Firstly, that's an argument from authority you are making. Secondly, there are indeed thousands of articles describing evidence for natural selection but there are none (for obvious reasons) showing how natural selection can produce design.

Even without my experience in software development, I can see that your view of human design activity is woefully simplistic, to the point of being misleading. Most software development I've encountered in my long association therewith, has been a sometimes labyrinthine mix of the two approaches, frequently out of necessity. Plus, modern software projects have a habit of running into what is termed "unexpected use cases", that render any vision of a top-down approach useful only for strategic guidance, with the understanding that specification assertions arising therefrom, may have to be thrown out of the window altogether if the development process demands it.

Well, both strategies are employed in human engineering. However, many bottom-up designs themselves are dependent upon top-down architectures.

In short, trial and error still looms large, even in so-called "mature" technologies, and even more so in infant ones. The latter being beautifully exemplified by this hilarious collection of film footage, documenting the early history of human attempts to build working aircraft:

I think you are confusing the failures experienced in prototyping, and the corrections made, with mindless trial and error.

Well that's going to kill any attempt to answer my question right from the start, if this assertion is true. Which I doubt strongly, not least because I'm aware of several attempts to provide such a definition. One typical example of the product of such attempts, being to define design as "the manipulation of entities to produce another entity in pursuit of a goal". Of course, whether such manipulation succeeds in producing a new entity, or whether that entity, if produced, successfully attains that goal, are themselves separate questions. I don't propose this as being the last word on the subject, because I'm aware that the taxonomic question is itself fairly involved, but also because I'm aware that the taxonomic problem is only a first step in a proper analysis.

You have to look at matters on a case by case basis and see what is the more plausible explanation.

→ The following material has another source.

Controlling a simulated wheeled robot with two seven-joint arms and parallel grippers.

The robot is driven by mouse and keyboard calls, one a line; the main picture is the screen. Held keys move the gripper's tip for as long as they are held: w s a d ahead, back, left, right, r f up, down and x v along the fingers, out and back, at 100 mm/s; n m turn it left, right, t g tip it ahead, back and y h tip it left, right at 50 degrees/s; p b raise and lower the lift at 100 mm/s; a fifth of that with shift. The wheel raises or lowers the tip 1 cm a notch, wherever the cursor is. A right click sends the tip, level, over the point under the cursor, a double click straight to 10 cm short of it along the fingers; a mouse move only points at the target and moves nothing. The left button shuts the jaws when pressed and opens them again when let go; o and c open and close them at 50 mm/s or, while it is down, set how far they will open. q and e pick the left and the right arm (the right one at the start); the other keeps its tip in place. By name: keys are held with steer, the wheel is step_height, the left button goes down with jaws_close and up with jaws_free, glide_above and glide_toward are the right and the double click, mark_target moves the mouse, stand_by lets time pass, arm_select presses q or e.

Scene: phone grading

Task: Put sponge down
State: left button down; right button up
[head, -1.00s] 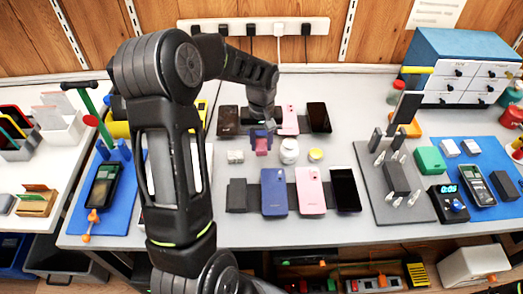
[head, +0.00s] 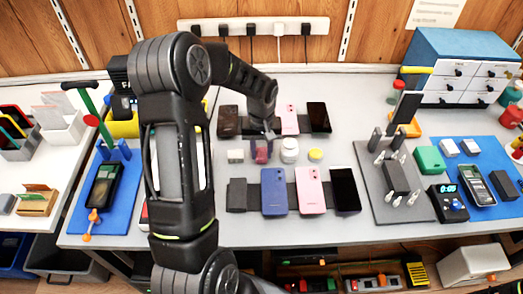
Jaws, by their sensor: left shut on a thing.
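The sponge (head: 261,154), a small dark pink block, is at the back middle of the grey table, between a pale block and a white jar. My left gripper (head: 263,144) reaches down from above and is shut on it. The sponge is very low, at or just above the table top; contact with the table cannot be told. The fingertips are small and partly hidden by the wrist. My right gripper is not in view.
The pale block (head: 235,156) is left of the sponge and the white jar (head: 289,150) close on its right, with a yellow lid (head: 315,155) beyond. Phones lie in front, including a blue one (head: 274,192) and a pink one (head: 310,190). More phones lie behind.

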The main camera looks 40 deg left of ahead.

Of course, if we take that example definition, the moment a goal is absent from the picture, then "design" fails to apply, as thus defined. Which becomes a serious, possibly even critical, problem for your apologetics. Not least because the entire teleological edifice you're trying to prop up is predicated upon a goal being present.

If living systems and molecular machines can be shown to be jury-rigged, opportunistically-contrived, shoddily-assembled and imperfect designs, then an argument can be made against purposeful and intelligent design.

How can something be "intuitively obvious" if you don't know what the fuck you're talking about or dealing with? Indeed, the very concept of 'intuition' implies a certain minimum knowledge base to draw upon, even if that knowledge was not acquired in a systematic manner. Because, without a certain minimum knowledge base to draw upon, any thoughts in the requisite realm reduce to mere fantasising.

Yes, and that is Paley's argument. We just know design when we see it, precisely because we are familiar with designed things.

Oh wait, didn't a large part of Dembski's output consist of the claim that he had found objective criteria upon which to determine "design"? The subsequent determination by properly trained mathematicians, that his claims were risibly hyperbolic, does not affect the existence of those claims, of course.

I don't know. Design detection is used in radio astronomy and palaeontology but there is no universal way of determining design.